The last example is somewhat disturbing. If we have a pointer to a BST<int> that actually points to a MergingBST<int>, you would think that any time that we call delete() through that pointer we would actually get the MergingBST<int> version of that method. In fact, this is the behavior one typically gets in Java.
It turns out that this behavior is possible in C++, although we have to tell the compiler explicitly that we want it. The mechanism for doing this is to declare the method in question virtual the first time it appears in the class heirarchy.
template<class T>
class BST {
public:
BST();
~BST();
void clear();
bool isEmpty() const;
void insert(const T&);
T* search(const T& el) const;
virtual void delete(const T&); // calls findAndDeleteByCopying
protected:
BSTNode<T>* root;
void clear(BSTNode<T>*);
private:
void deleteByCopying(BSTNode<T>*&);
void findAndDeleteByCopying(const T&);
};
template<class T>
class MergingBST : public BST<T>{
public:
virtual void delete(const T&); // calls findAndDeleteByMerging
private:
void deleteByMerging(BSTNode<T>*&);
void findAndDeleteByMerging(const T&);
};
As soon as you declare a method virtual, the version of the method you get when you call that method is no longer tied to the type of the pointer, but is now bound to the type of the object that the pointer points to.
BST<int> *p = new MergingBST<int>(); p->insert(3); p->insert(2); p->insert(7); p->delete(2); // Does deletion by merging
Now that we have seen some basic background information on inheritance and virtual functions, we can examine two alternative solutions to the heterogeneous structure problem.

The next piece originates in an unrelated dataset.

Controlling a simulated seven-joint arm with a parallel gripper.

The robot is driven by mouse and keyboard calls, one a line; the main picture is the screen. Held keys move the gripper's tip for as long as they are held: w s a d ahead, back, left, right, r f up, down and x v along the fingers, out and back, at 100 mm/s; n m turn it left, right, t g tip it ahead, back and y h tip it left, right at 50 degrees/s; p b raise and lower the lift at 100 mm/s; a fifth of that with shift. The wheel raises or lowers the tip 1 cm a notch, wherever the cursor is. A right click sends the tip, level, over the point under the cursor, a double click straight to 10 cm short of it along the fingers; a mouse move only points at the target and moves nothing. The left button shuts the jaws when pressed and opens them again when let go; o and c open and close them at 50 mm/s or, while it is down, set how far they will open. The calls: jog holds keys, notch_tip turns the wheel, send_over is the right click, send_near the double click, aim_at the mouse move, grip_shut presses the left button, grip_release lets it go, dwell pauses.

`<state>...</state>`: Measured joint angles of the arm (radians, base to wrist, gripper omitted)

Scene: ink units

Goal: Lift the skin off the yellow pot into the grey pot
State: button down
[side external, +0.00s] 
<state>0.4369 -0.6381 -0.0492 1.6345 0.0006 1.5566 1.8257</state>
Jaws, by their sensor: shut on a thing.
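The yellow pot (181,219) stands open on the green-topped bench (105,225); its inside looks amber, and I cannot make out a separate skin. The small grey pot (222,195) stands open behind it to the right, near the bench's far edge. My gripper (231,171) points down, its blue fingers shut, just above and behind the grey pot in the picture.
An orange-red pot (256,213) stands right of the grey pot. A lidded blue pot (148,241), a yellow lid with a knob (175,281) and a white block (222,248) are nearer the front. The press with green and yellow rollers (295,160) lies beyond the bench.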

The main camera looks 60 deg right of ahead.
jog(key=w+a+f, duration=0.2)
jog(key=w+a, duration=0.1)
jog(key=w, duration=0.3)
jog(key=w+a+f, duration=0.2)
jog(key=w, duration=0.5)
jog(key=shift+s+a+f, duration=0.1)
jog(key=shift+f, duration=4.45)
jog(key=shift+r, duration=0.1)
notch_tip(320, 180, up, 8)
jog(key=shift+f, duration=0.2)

The first approach uses a common base class containing a bool member variable that distinguishes leaves from internal nodes. The two node classes then inherit from the common base class.
class TrieNode {
public:
TrieNode() { leaf = false; }
bool isLeaf() { return leaf; }
protected:
bool leaf;
};
class TrieNonLeafNode : public TrieNode {
public:
TrieNonLeafNode();
TrieNonLeafNode(char);
private:
bool endOfWord;
char *letters;
TrieNode **ptrs;
friend class Trie;
};
class TrieLeafNode : public TrieNode {
public:
TrieLeafNode();
TrieLeafNode(char*);
private:
char *word;
friend class Trie;
};
The constructor for the base class sets this flag to false. The constructor for the TrieLeafNode class would have to set leaf to true instead.
Note what has happened to the array of pointers in the TrieNonLeafNode class. Those pointers are now declared to be pointers to TrieNode. This means that we now have to write code like the following:
if(ptrs[n]->isLeaf()) {
TrieLeafNode* leafP = (TrieLeafNode*) ptrs[n];
// do something with this leaf node pointer
} else {
TrieNonLeafNode* internalP = (TrieNonLeafNode*) ptrs[n];
// do something with this internal node pointer
}
This approach has two advantages over the original. The first is that it helps make it clearer to anyone who is looking at the code what role the leaf member variable plays. The second is that it is now safe to modify any of these classes in any way by adding more member variables as needed. We no longer have to worry about breaking the ordering relation between the leaf member variables in two distinct classes, because those two separate member variables have been consolidated into one member variable in the base class.
This approach still has the problem of the leaf member variable being somewhat useless for any purpose other than distinguishing an internal node from a leaf node.
The second approach is to eliminate the leaf member variable from the base class and make the isLeaf() member function virtual. That approach looks like this.
class TrieNode {
public:
virtual bool isLeaf() = 0;
};
class TrieNonLeafNode : public TrieNode {
public:
TrieNonLeafNode();
TrieNonLeafNode(char);
virtual bool isLeaf() { return false; }
private:
bool endOfWord;
char *letters;
TrieNode **ptrs;
friend class Trie;
};
class TrieLeafNode : public TrieNode {
public:
TrieLeafNode();
TrieLeafNode(char*);
virtual bool isLeaf() { return true; }
private:
char *word;
friend class Trie;
};
This is the cleanest of the three approaches. It replaces the almost useless leaf flag with a virtual function. The virtual function is abstract, because the = 0 syntax indicates that the TrieNode class does not define a body for the function. Instead, both subclasses have to provide overrides for the virtual function that do the right thing. (A further advantage of making a class abstract by placing an abstract virtual function in it is that you can never create an object whose class type is abstract. This avoids a mistake that beginning programmers sometimes make, which is to try creating objects of the base type.)
The one disadvantage of this approach is that uses slightly more space in the nodes. We saved space by eliminating the leaf member variables, but as soon as you introduce a virtual function, each object then has to include a virtual function table pointer that is used as part of the virtual function mechanism.
The good thing about virtual functions is that once they are introduced for one purpose, we can introduce additional virtual functions at no extra cost in storage space in the objects. Once an object contains a virtual function table pointer, we can make that virtual function table as large as we want to. Since the same table gets used by all objects of a given class, adding extra entries to the table comes at almost no cost.
Rewrite the author's code for the spell checker to use the virtual function approach outlined above.
For extra credit, see if you can find other places in the Trie class where virtual functions in the TrieNode class would produce a cleaner alternative to the existing code. (Hint: one such place to look is the code for printing the Trie.)